● What the exercise asks:
All the data must come back unchanged, except that pictures are left out.

● Data shown:

+ + +

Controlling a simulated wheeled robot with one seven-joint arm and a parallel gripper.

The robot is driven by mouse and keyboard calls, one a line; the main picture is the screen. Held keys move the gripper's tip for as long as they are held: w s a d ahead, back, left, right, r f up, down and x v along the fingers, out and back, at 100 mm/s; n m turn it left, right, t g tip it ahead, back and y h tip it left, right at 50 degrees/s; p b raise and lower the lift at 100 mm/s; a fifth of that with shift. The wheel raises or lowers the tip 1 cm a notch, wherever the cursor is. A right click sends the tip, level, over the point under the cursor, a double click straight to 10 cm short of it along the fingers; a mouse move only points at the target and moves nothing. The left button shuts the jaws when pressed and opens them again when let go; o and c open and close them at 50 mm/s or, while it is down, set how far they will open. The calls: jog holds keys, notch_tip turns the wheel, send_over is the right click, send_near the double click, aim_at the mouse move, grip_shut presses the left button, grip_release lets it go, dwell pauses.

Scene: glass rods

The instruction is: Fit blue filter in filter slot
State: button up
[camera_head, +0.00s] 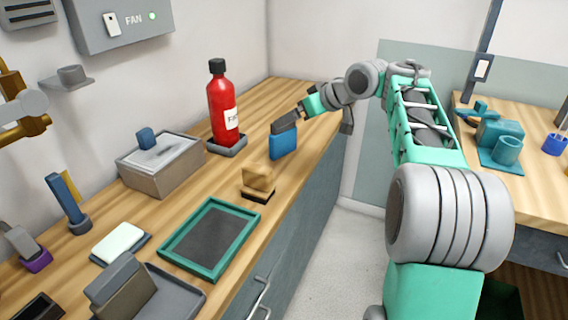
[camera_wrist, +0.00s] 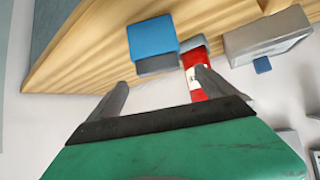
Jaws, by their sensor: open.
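A blue block (camera_head: 283,142), which looks like the blue filter, stands upright near the right edge of the wooden counter. It shows in the wrist view (camera_wrist: 152,36) with a dark grey strip along one edge. My gripper (camera_head: 288,122) is close beside and above it in the head view. In the wrist view my gripper (camera_wrist: 160,82) is open and empty, with its fingers apart and the blue block beyond the fingertips. I cannot tell surely which thing is the filter slot. A blue bar (camera_head: 64,197) also stands in a small grey holder at the left.
A red bottle (camera_head: 222,105) stands on a grey base behind the blue block. A grey box with a blue knob (camera_head: 160,165), a tan block on a dark base (camera_head: 258,180) and a green-rimmed tray (camera_head: 212,238) share the counter. Floor separates it from the right-hand table (camera_head: 520,115).

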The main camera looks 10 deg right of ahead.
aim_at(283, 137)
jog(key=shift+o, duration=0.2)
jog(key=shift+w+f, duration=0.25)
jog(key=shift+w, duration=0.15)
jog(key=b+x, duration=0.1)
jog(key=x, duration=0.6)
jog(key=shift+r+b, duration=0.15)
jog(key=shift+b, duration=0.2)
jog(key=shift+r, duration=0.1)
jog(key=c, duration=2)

+ + +

● Solution for this task:
Controlling a simulated wheeled robot with one seven-joint arm and a parallel gripper.

The robot is driven by mouse and keyboard calls, one a line; the main picture is the screen. Held keys move the gripper's tip for as long as they are held: w s a d ahead, back, left, right, r f up, down and x v along the fingers, out and back, at 100 mm/s; n m turn it left, right, t g tip it ahead, back and y h tip it left, right at 50 degrees/s; p b raise and lower the lift at 100 mm/s; a fifth of that with shift. The wheel raises or lowers the tip 1 cm a notch, wherever the cursor is. A right click sends the tip, level, over the point under the cursor, a double click straight to 10 cm short of it along the fingers; a mouse move only points at the target and moves nothing. The left button shuts the jaws when pressed and opens them again when let go; o and c open and close them at 50 mm/s or, while it is down, set how far they will open. The calls: jog holds keys, notch_tip turns the wheel, send_over is the right click, send_near the double click, aim_at the mouse move, grip_shut presses the left button, grip_release lets it go, dwell pauses.

Scene: glass rods

The instruction is: Fit blue filter in filter slot
State: button up
[camera_head, +0.00s] 
[camera_wrist, +0.00s] 
Jaws, by their sensor: open.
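A blue block (camera_head: 283,142), which looks like the blue filter, stands upright near the right edge of the wooden counter. It shows in the wrist view (camera_wrist: 152,36) with a dark grey strip along one edge. My gripper (camera_head: 288,122) is close beside and above it in the head view. In the wrist view my gripper (camera_wrist: 160,82) is open and empty, with its fingers apart and the blue block beyond the fingertips. I cannot tell surely which thing is the filter slot. A blue bar (camera_head: 64,197) also stands in a small grey holder at the left.
A red bottle (camera_head: 222,105) stands on a grey base behind the blue block. A grey box with a blue knob (camera_head: 160,165), a tan block on a dark base (camera_head: 258,180) and a green-rimmed tray (camera_head: 212,238) share the counter. Floor separates it from the right-hand table (camera_head: 520,115).

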The main camera looks 10 deg right of ahead.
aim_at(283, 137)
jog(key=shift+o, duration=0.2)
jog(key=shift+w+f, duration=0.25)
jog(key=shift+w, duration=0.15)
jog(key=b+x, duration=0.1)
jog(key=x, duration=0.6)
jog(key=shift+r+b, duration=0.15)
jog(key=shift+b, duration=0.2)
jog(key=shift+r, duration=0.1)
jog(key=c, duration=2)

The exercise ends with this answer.